07. Januar 2019

The Gentlemen Portraits

Mit meiner Aussage „ich mache nur Männerportraits“ bin ich schon oft angeeckt. Weil ich eine Frau bin? Vielleicht. Wenn man wie ich eine Zeitlang vor allem auf Facebook in diversen Fotogruppen unterwegs war, stellt man schnell fest, dass unendlich viele Männer unendlich viele Frauenportraits schießen und dafür gefeiert werden. Männerportraits und Männermodellen wird meist nicht viel Aufmerksamkeit geschenkt.

Sätze wie „Frauenportraits mache ich auf TFP-Basis, Männer müssen zahlen“ habe ich zuhauf von Fotografen gehört oder gelesen. Und ich kann es nachvollziehen – ein wenig. Was mein Portfolio und das meines Modells erweitert, schieße ich auf TFP-Basis. Da ich nur Männer in meinem Portfolio habe, gilt das in den meisten Fällen nur für Männer. Allerdings scheint man es mir vorzuhalten, weil ich eine Frau bin, die nur Männer fotografiert, dabei bin ich sicherlich nicht die einzige.

Als ich damit anfing, war es für mich das Normalste auf der Welt. Ich verschwendete keinen Gedanken daran, was andere darüber denken würden. Doch nach und nach stieß ich auf Kommentare und Gesprächsverläufe, die ich nicht erwartet hätte. „Wie, Du fotografierst nur Männer? Das ist schon etwas seltsam“ und „Mach es Dir doch einfacher und fotografiere Frauen“!

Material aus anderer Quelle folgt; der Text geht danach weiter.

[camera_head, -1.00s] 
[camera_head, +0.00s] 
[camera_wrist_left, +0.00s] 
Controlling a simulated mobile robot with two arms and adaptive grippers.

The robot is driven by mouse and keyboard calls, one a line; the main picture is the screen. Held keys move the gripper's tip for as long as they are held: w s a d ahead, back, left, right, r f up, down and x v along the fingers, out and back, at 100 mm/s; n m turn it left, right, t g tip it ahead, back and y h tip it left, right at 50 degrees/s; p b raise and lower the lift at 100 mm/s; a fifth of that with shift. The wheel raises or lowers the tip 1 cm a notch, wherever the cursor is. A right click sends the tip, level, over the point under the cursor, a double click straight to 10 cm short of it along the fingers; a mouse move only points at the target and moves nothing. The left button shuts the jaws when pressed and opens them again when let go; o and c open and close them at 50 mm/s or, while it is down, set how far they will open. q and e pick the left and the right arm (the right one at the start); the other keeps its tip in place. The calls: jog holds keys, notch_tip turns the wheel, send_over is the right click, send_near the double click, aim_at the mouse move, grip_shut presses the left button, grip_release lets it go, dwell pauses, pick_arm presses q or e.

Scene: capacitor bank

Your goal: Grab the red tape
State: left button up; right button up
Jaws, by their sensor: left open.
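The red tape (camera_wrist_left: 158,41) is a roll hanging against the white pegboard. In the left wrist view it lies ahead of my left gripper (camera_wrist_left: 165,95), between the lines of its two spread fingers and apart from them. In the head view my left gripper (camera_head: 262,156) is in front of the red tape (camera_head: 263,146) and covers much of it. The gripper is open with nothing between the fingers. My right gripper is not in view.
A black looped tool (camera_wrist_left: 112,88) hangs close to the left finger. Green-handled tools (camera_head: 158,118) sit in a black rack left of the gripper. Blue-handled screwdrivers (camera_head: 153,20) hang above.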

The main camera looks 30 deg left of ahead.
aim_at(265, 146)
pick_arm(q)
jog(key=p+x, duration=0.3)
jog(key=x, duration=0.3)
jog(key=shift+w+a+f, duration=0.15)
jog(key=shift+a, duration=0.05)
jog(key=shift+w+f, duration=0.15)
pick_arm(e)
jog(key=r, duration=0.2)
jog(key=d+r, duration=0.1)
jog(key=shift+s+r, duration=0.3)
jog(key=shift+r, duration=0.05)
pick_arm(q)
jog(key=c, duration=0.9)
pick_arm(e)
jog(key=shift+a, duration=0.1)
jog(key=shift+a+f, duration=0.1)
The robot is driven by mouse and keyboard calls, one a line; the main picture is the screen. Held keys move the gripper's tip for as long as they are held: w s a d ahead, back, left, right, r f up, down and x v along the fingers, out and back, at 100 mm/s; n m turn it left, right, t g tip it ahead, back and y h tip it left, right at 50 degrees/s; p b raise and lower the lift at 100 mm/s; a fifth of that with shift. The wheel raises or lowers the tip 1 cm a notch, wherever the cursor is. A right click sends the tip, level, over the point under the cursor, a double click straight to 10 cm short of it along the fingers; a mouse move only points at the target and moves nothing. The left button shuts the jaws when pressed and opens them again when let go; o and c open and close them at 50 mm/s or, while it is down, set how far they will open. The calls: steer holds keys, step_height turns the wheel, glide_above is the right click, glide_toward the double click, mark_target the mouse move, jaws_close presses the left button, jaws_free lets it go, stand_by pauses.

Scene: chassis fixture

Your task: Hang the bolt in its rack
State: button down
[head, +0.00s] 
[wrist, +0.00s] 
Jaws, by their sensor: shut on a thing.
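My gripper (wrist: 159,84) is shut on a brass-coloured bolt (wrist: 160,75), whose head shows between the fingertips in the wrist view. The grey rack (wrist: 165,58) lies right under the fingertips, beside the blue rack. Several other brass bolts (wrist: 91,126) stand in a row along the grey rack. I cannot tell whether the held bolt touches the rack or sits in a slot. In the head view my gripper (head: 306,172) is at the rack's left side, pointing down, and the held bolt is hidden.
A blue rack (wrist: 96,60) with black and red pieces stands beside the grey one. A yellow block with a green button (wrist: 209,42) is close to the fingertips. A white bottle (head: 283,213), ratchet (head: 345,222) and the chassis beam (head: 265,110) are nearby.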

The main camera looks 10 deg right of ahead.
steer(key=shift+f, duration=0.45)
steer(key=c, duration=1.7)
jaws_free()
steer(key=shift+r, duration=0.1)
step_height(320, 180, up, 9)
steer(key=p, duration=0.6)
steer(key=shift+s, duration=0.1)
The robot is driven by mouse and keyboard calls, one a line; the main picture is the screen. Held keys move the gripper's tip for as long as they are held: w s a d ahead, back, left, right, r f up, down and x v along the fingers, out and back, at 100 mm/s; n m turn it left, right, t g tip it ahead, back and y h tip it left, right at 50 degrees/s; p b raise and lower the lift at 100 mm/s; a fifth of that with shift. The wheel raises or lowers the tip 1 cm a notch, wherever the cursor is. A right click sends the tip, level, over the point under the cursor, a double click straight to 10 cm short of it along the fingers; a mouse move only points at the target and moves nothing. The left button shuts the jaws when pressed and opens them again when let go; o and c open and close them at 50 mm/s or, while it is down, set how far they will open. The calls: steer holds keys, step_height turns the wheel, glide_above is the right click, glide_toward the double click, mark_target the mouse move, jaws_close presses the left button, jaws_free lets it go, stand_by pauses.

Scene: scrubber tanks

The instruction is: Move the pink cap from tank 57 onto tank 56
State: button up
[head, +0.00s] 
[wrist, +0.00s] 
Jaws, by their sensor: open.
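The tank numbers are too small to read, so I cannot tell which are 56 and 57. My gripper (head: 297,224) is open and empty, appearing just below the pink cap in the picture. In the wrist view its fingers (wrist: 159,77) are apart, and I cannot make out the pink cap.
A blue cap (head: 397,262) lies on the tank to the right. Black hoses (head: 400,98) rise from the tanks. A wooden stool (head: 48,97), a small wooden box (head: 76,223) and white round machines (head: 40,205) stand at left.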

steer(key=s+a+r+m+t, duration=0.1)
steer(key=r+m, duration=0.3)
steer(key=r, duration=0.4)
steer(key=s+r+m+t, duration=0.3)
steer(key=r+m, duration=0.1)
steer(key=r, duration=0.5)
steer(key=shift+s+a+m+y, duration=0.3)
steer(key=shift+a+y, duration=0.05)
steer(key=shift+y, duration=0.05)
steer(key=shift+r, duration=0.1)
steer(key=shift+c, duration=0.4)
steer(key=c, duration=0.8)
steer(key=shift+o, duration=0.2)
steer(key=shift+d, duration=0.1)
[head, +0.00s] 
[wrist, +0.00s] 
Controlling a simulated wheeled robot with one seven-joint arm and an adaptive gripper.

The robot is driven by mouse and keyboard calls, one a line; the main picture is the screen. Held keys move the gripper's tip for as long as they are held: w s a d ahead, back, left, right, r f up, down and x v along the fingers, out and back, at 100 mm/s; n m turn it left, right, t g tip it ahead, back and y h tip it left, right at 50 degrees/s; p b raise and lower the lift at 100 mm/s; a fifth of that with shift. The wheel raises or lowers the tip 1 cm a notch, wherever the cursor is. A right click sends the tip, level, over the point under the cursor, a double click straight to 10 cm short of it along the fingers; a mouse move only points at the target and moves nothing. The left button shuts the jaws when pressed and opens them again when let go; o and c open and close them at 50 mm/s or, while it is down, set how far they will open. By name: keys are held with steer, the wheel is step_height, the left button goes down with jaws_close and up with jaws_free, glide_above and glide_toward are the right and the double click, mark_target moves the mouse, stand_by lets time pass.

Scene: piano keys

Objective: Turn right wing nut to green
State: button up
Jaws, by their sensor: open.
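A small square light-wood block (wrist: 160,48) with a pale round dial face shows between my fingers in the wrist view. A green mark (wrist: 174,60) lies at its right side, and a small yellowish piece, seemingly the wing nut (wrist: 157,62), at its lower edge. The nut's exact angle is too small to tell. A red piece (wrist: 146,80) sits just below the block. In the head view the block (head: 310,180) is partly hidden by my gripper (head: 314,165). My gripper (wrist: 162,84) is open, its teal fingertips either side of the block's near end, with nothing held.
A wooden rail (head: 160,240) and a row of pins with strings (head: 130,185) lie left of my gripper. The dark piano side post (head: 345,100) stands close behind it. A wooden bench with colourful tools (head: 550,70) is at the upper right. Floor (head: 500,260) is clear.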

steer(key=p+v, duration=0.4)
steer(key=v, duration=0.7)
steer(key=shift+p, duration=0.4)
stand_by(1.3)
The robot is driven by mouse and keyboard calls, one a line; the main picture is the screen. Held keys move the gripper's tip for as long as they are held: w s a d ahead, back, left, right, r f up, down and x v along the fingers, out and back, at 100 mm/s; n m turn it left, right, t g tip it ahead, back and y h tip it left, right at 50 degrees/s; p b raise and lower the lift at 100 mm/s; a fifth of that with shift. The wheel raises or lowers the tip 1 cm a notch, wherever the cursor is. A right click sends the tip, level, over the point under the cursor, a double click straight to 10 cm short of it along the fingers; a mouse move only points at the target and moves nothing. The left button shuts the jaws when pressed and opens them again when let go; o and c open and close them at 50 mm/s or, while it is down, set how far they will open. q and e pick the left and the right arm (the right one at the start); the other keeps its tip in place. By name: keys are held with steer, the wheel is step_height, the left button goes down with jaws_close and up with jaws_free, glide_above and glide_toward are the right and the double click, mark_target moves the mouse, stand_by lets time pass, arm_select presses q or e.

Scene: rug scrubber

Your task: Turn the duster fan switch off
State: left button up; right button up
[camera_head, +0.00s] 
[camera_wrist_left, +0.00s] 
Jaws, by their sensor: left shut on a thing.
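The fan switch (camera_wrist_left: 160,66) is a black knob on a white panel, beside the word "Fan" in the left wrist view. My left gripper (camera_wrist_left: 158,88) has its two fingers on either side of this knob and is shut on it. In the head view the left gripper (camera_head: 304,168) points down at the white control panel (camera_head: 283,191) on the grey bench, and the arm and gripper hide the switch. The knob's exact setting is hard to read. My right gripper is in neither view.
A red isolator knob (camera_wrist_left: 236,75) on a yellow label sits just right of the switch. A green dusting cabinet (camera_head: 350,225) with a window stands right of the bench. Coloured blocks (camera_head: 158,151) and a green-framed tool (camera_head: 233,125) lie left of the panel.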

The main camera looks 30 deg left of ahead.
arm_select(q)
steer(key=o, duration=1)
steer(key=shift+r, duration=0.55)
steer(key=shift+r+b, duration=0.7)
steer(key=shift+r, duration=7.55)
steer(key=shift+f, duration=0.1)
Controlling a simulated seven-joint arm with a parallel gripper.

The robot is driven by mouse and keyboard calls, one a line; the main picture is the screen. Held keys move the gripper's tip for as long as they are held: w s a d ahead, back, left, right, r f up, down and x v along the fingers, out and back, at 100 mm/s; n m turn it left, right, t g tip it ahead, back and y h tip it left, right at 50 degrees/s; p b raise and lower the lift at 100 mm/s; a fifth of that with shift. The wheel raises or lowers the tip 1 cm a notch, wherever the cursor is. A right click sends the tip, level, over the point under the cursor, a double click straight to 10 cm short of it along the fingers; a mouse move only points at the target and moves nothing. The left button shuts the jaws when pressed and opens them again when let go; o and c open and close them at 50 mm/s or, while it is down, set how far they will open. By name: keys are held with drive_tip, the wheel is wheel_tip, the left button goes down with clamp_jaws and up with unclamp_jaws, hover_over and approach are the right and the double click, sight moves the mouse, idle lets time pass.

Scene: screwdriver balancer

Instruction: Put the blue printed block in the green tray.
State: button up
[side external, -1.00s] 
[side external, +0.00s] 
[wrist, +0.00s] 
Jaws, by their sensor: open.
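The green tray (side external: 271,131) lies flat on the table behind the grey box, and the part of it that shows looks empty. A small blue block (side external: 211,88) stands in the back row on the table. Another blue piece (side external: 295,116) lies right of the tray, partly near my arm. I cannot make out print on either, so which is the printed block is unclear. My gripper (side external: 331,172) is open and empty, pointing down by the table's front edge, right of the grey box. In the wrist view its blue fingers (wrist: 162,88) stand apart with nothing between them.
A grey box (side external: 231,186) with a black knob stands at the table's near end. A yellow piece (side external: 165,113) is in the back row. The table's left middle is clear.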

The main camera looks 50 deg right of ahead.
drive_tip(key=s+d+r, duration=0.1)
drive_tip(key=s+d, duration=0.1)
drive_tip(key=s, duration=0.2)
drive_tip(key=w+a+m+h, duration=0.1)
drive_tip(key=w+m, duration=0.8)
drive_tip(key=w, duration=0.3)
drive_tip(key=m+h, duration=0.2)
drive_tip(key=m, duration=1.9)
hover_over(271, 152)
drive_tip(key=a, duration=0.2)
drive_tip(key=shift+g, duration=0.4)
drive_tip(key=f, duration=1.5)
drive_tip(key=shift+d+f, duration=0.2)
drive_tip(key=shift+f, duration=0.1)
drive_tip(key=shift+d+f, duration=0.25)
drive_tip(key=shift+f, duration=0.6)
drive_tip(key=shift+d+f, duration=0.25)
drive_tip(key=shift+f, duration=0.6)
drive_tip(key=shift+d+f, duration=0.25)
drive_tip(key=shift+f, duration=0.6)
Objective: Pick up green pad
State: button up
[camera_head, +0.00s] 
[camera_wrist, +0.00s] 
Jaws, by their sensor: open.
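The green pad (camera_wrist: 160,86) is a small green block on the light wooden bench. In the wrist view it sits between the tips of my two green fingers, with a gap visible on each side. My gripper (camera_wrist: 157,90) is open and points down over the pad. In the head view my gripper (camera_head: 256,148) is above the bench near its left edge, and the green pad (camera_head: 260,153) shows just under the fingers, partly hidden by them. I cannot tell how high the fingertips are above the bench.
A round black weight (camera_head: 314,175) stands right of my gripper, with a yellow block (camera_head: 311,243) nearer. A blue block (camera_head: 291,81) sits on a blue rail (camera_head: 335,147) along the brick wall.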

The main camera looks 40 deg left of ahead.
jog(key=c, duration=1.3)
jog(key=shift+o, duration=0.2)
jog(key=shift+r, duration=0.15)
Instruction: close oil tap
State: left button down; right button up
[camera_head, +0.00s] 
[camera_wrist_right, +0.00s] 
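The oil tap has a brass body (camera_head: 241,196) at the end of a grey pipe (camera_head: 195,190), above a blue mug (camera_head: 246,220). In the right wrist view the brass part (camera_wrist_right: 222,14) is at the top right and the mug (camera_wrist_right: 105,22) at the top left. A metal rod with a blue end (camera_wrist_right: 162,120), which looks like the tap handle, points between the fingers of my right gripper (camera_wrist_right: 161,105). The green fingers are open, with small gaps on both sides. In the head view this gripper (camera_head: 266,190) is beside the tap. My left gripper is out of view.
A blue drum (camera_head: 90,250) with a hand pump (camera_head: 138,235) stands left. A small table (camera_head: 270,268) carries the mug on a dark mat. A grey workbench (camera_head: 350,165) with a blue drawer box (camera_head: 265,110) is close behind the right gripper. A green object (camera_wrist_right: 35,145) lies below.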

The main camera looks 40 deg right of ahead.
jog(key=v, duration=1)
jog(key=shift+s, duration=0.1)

Ich hatte ständig das Gefühl und Bedürfnis, mich zu rechtfertigen. Zunächst frustrierten mich diese Bemerkungen und Fragen, aber ich bemerkte schnell, dass einfach das Verständnis bzw. das Bewusstsein dafür fehlte. Denn alle hatten eins gemeinsam: Wies man sie darauf hin, dass es doch andersherum den Fall ebenso gibt und sich da niemand weiter Gedanken macht, reagierten sie plötzlich voller Verständnis.

Männerportrait
Ein Mann zieht sich das T-Shirt nach oben.Männerportrait
Mann liegt rauchend auf dem BodenMännerportrait mit Zigarette

Nachdem ich die ersten Kommentare in diese Richtung erhielt, fing ich an, meine Fotografie in Frage zu stellen. Und das war falsch. Denn von Beginn an stand ich voll und ganz dahinter. Was ich auch immer noch (oder wieder) tue. Deshalb habe ich mich auch dazu entschlossen, diesen Artikel zu schreiben. Es hat mich erschrocken, dass meine Fotografie im Zusammenhang mit meiner Person als „seltsam“ abgetan wurde.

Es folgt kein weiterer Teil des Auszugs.